Doch nicht alles war tiefgründig und ernst. Mit dem Stück "Shiguim", was im Hebräischen so viel wie "Albereien" oder "Shenanigans" bedeutet, zeigte Near eine verspielte, fast ausgetobte Seite. Hier durften sich die Musiker ausleben. Der Kontrabassist hatte in einem längeren Abschnitt die Bühne ganz für sich allein, ohne Begleitung durch Klavier oder Schlagzeug. Seine Solopassage füllte den Raum mit feinen, fast zerbrechlichen Klängen und zeigte, wie viel musikalische Kraft in der Stille liegen kann.

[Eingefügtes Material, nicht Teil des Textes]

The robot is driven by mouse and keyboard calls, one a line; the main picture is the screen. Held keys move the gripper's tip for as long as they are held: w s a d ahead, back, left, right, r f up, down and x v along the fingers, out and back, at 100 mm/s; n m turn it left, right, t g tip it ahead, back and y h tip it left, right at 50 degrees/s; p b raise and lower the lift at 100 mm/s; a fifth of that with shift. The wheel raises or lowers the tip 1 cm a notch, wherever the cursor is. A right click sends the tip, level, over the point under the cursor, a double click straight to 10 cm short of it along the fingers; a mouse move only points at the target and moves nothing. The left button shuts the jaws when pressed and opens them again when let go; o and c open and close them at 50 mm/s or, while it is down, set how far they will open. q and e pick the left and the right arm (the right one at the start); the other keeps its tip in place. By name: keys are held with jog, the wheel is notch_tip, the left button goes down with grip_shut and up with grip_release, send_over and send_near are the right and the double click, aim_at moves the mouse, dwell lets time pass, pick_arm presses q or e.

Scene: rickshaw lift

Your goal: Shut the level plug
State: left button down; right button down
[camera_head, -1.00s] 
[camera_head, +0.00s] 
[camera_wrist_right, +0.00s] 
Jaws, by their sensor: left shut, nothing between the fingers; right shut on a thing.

Als das Konzert sich dem Ende zuneigte, war die Begeisterung im Saal deutlich spürbar. Alon Near bedankte sich mehrfach für die Aufmerksamkeit und den Enthusiasmus der Zuhörerinnen und Zuhörer. Sein Wunsch nach Frieden, seine Hingabe zur Musik und seine Bereitschaft, Emotionen offen zu teilen, machten diesen Abend zu etwas Besonderem.
Das Konzert war kein Spektakel im klassischen Sinne, sondern eine fein komponierte Mischung aus Tiefe, Spontanität, Leichtigkeit und künstlerischem Mut. Dass es trotz gesundheitlicher Zwischenfälle stattfand, zeugt von echter Leidenschaft. Wer an diesem Abend im Pflegidach Muri war, hat nicht nur Musik gehört, sondern eine Geschichte erlebt.